Havia um motivo para Marx se recusar a especificar como
seria a etapa comunista da humanidade em maiores detalhes:
“sua
utopia era reconhecidamente vaga e indefinida”
De um lado, Marx
pressupunha e afirmava que, na futura sociedade comunista, os bens seriam
superabundantes. Sendo assim, obviamente, não
haveria nenhuma necessidade de se preocupar com aquele problema universal da
humanidade: o fato de que vivemos em um mundo de escassez, no qual os recursos
utilizados para se alcançar determinados fins não inexoravelmente escassos. Porém, ao supor a ausência deste problema,
Marx simplesmente legou um enigma para suas futuras gerações de seguidores, os
quais, desde então, ainda não chegaram a um consenso em relação à seguinte
questão:
Afinal,
o comunismo irá ele próprio gerar este mágico estado de superabundância, ou será que temos de esperar o capitalismo produzir esta
superabundância para, só então, estabelecermos o comunismo?
De modo geral, os
grupos marxistas resolveram este problema — não na teoria, mas na prática —
aderindo ferrenhamente a qualquer oportunidade ou arranjo político que os
permitisse conquistar ou manter seu poder.
Sendo
assim, todos os partidos marxistas, sempre que viram uma oportunidade de tomar
o poder, se mostraram invariavelmente dispostos a pular
as "etapas da história" predefinidas por seu Mestre e a exercer suas
próprias e arbitrárias vontades revolucionárias.
Da mesma maneira, todas
as elites marxistas que já se encontravam encasteladas no poder tiveram o
cuidado de constantemente adiar para um futuro cada vez mais indefinido, com
muito cuidado e astúcia, a implementação do objetivo final do comunismo.
Por
isso os soviéticos, por exemplo, foram céleres em enfatizar o trabalho duro e o
gradualismo como pré-requisitos para se alcançar o estágio supremo do
comunismo, o qual teimava em jamais se concretizar.
Há vários outros
prováveis motivos por que Marx não quis detalhar as características do
comunismo supremo — ou, mais especificamente, as etapas necessárias para
alcançá-lo.
1)-Primeiro, Marx não
tinha nenhum interesse nos aspectos econômicos de sua utopia; a simples
pressuposição circular de que haveria uma abundância limitada já era o
bastante. Seu principal interesse estava
nos aspectos filosóficos do comunismo.
2)-Segundo, para Marx,
assim como para Hegel, a história necessariamente progride de acordo com uma
dialética mágica, na qual uma etapa inevitavelmente dá origem a uma outra etapa
posterior e contrária. Na versão
neo-hegeliana de Marx, a "alienação" e o processo
"dialético" gerariam a aufhebung (transcendência) e a negação de uma
etapa histórica, a qual seria substituída por uma outra etapa contrária à
anterior — mais especificamente, a negação da condição maléfica da propriedade
privada e da divisão do trabalho, e o consequente estabelecimento do comunismo,
gerariam uma sociedade em que a unidade do homem com a natureza e seu bem-estar
pleno seriam alcançados. Exceto que,
para Marx, a "dialética" é material em vez de espiritual.
Marx nunca publicou
seus Manuscritos Econômicos e Filosóficos de 1844, nos quais as bases
filosóficas do marxismo foram apresentadas.

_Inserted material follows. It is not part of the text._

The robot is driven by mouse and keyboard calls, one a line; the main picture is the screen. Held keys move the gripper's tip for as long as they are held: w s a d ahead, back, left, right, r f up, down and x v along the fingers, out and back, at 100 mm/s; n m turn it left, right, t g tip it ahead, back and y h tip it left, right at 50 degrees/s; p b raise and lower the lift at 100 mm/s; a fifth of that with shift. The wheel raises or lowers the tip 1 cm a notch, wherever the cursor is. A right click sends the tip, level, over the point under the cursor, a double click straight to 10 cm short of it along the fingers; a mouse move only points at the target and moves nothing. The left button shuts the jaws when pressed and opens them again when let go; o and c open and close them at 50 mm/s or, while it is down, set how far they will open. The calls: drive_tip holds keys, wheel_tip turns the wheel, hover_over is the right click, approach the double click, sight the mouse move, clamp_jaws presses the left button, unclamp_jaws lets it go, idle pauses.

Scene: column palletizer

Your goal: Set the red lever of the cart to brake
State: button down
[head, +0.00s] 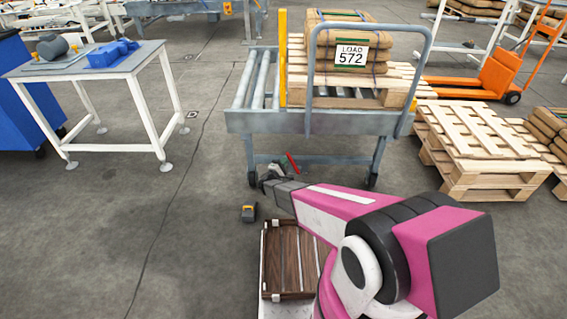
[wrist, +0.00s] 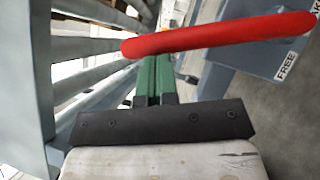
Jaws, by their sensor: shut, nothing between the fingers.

Um ensaio em particular, "Propriedade Privada e Comunismo",
continha a mais completa exposição da sociedade comunista.
Um
dos motivos para sua recusa em publicar estes manuscritos foi que, nas décadas
seguintes, a filosofia hegeliana já havia saído de moda, mesmo na Alemanha, e
os seguidores de Marx estavam mais interessados nos aspectos econômicos e
revolucionários do marxismo.
O comunismo puro
Outro importante motivo
por que Marx não quis publicar estes manuscritos foi justamente a sua descrição
franca e sincera da sociedade comunista no ensaio "Propriedade Privada e
Comunismo". Além de apresentar um
conteúdo totalmente filosófico, em vez de econômico, Marx descreveu uma etapa
horripilante — porém supostamente necessária — de como seria a sociedade
imediatamente após a violenta e necessária revolução mundial do proletariado, e
antes de o comunismo supremo ser finalmente alcançado. Seria a sociedade da etapa de
transição. Esta sociedade
pós-revolucionária de Marx — aquela do comunismo "puro",
"cru" ou "grosseiro" — não era exatamente um tipo de
sociedade que estimularia as energias revolucionárias de seus fieis.
Mais notavelmente, Marx
reconhecidamente concordava com a descrição feita pelo francês mutualista e
anarquista Pierre-Joseph Proudhon e pelo monarquista conservador e hegeliano
Lorenz von Stein a respeito de como seria essa primeira etapa da sociedade
pós-revolucionária, a qual Marx concordou com Stein em classificar de
"comunismo grosseiro". Tanto Proudhon quanto Stein eram ácidos críticos do
comunismo. Proudhon chegou a denunciar
essa ideologia como "opressão e escravidão". Em particular,
a descrição de Stein, com a qual Marx concordava, era que o comunismo grosseiro
se degeneraria em uma tentativa de impor o igualitarismo por meio do confisco e
da expropriação selvagem e cruel da propriedade privada, seguida de sua
destruição. Adicionalmente, as mulheres seriam coercivamente coletivizadas, bem como toda
a riqueza material. Com efeito, a avaliação de Marx sobre
o comunismo grosseiro, a etapa da ditadura do proletariado, não era muito
romântica e era ainda mais pesada do que aquela feita por Stein.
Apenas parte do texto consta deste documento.